-- Start of Information provided --

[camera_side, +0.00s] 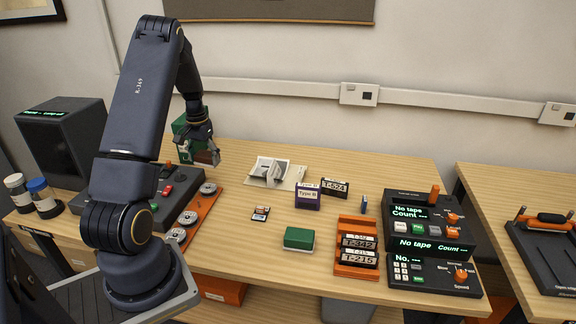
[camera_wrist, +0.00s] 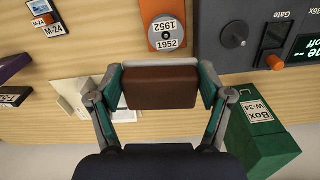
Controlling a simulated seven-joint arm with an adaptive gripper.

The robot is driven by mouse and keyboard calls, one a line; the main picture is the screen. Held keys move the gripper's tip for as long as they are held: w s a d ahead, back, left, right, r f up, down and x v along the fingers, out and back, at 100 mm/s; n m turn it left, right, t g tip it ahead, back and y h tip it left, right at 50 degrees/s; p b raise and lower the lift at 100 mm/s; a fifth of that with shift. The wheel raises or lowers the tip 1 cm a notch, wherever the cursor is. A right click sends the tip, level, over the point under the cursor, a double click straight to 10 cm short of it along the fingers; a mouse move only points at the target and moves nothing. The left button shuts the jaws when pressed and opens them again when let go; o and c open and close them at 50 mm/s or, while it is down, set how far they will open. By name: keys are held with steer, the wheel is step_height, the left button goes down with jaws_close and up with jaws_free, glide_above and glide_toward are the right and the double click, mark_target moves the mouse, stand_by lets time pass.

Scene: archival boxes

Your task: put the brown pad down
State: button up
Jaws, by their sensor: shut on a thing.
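The brown pad (camera_wrist: 160,92) is held between the two fingers of my gripper (camera_wrist: 160,84) in the wrist view. A grey strip shows along its far edge. The fingers, with green inner faces, press on its left and right sides. In the side view my gripper (camera_side: 205,153) hangs above the left-back part of the wooden table (camera_side: 235,185). The pad is small there, a brown patch (camera_side: 206,157) at the fingertips. I cannot tell its exact height above the table.
A green box marked W-34 (camera_wrist: 258,120) stands close to the right finger. An orange tray with discs (camera_side: 197,216) and a dark console (camera_side: 172,197) lie near my gripper. Bare wood lies between.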

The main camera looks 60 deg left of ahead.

-- End of Information provided --

→ Task instructions:
The listing above must be printed again exactly, minus its pictures.

→ Written response:
[camera_side, +0.00s] 
[camera_wrist, +0.00s] 
Controlling a simulated seven-joint arm with an adaptive gripper.

The robot is driven by mouse and keyboard calls, one a line; the main picture is the screen. Held keys move the gripper's tip for as long as they are held: w s a d ahead, back, left, right, r f up, down and x v along the fingers, out and back, at 100 mm/s; n m turn it left, right, t g tip it ahead, back and y h tip it left, right at 50 degrees/s; p b raise and lower the lift at 100 mm/s; a fifth of that with shift. The wheel raises or lowers the tip 1 cm a notch, wherever the cursor is. A right click sends the tip, level, over the point under the cursor, a double click straight to 10 cm short of it along the fingers; a mouse move only points at the target and moves nothing. The left button shuts the jaws when pressed and opens them again when let go; o and c open and close them at 50 mm/s or, while it is down, set how far they will open. By name: keys are held with steer, the wheel is step_height, the left button goes down with jaws_close and up with jaws_free, glide_above and glide_toward are the right and the double click, mark_target moves the mouse, stand_by lets time pass.

Scene: archival boxes

Your task: put the brown pad down
State: button up
Jaws, by their sensor: shut on a thing.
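The brown pad (camera_wrist: 160,92) is held between the two fingers of my gripper (camera_wrist: 160,84) in the wrist view. A grey strip shows along its far edge. The fingers, with green inner faces, press on its left and right sides. In the side view my gripper (camera_side: 205,153) hangs above the left-back part of the wooden table (camera_side: 235,185). The pad is small there, a brown patch (camera_side: 206,157) at the fingertips. I cannot tell its exact height above the table.
A green box marked W-34 (camera_wrist: 258,120) stands close to the right finger. An orange tray with discs (camera_side: 197,216) and a dark console (camera_side: 172,197) lie near my gripper. Bare wood lies between.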

The main camera looks 60 deg left of ahead.

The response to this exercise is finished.